I’m in the starting line-up, between Cristiano Ronaldo, Ángel di María and Karim Benzema. Xavi scores for the hosts in the ninth minute. Soon afterwards Pedro makes it 2–0. Then David Villa scores twice in two minutes. 4–0 to Barcelona. Jeffrén slots in the final one shortly before the end. In the meantime, Ronaldo gets into an altercation with Pep Guardiola. The Barça coach prevents Ronaldo from taking a quick throw-in, dropping the ball at his feet rather than handing it to him. The Portuguese player shoves Guardiola and there’s a brief scuffle, which Andrés Iniesta and Víctor Valdés get involved in too. In stoppage time Sergio Ramos is also sent off after fouling Messi. On the way back to the dressing room he starts an argument with Carles Puyol and Xavi.

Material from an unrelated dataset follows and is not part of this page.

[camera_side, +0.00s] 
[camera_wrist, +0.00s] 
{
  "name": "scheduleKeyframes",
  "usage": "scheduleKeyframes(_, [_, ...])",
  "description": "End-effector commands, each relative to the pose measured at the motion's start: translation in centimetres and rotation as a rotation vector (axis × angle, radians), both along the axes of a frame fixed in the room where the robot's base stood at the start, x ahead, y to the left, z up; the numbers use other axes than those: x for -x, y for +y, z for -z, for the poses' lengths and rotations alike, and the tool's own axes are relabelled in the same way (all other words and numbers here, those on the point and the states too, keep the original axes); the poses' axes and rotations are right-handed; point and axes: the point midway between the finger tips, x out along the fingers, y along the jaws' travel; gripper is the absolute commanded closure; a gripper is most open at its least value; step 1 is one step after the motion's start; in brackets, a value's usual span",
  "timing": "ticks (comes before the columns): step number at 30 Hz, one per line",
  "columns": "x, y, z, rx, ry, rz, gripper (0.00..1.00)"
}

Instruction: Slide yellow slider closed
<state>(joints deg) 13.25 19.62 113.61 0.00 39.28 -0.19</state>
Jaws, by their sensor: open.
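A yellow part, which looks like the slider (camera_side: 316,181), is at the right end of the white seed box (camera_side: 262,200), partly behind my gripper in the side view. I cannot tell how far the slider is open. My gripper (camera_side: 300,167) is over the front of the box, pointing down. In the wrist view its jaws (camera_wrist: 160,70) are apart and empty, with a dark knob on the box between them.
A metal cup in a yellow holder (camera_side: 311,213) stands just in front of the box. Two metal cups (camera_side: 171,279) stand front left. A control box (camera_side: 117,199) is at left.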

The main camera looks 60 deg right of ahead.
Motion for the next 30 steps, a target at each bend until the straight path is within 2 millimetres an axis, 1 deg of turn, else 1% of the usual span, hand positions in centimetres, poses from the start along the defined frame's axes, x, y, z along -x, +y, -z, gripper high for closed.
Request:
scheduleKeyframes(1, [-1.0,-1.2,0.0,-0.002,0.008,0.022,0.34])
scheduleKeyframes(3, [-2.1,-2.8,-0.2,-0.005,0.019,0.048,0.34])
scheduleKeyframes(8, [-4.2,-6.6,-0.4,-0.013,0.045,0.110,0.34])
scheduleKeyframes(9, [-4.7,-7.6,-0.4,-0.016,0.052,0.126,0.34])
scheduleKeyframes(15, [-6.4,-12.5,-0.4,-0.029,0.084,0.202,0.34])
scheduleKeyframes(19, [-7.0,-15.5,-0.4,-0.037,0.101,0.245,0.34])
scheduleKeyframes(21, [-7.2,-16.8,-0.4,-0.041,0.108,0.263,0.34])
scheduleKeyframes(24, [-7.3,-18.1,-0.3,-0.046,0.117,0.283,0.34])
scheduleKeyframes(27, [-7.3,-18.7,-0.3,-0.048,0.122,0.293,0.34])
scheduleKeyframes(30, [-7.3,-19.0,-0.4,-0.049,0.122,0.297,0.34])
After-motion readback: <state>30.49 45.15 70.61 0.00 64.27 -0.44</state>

For me the drama is over after 45 minutes when we’re 2–0 down. Never before has a side coached by Mourinho suffered such a heavy loss. ‘This is a defeat that’s difficult to swallow. It’s not the kind of defeat where you actually deserved to win or kept hitting the woodwork,’ Mourinho says afterwards. ‘One team played to the limits of its potential, the other one played really poorly. We have to look at it positively. If, as a team, you win major titles, you’ve got every right to cry for joy. If you lose as we did today, you’ve got no right to cry; you have to get back to work. If I had the choice I’d like to play again straight away.’
I recall Xavi saying, ‘They never got to the ball. We put them to sleep.’ Barcelona’s goalie, Víctor Valdés, was almost bursting with pride: ‘I got dizzy following the ball. In the end I decided not to watch too closely. In any case our boys had the ball.’ Guardiola was convinced afterwards that this game would ‘stay in the memory and take its place in football history, not just because of the scoreline, but because of the manner in which we won. It’s not easy to play that well against such a strong team – against a team that dispatches its opponents both in Spain and abroad. We must be proud of our performance. It’s a victory with worldwide significance, because we’ve done it in our own particular way. No other club in the world trusts its players as much as we do.’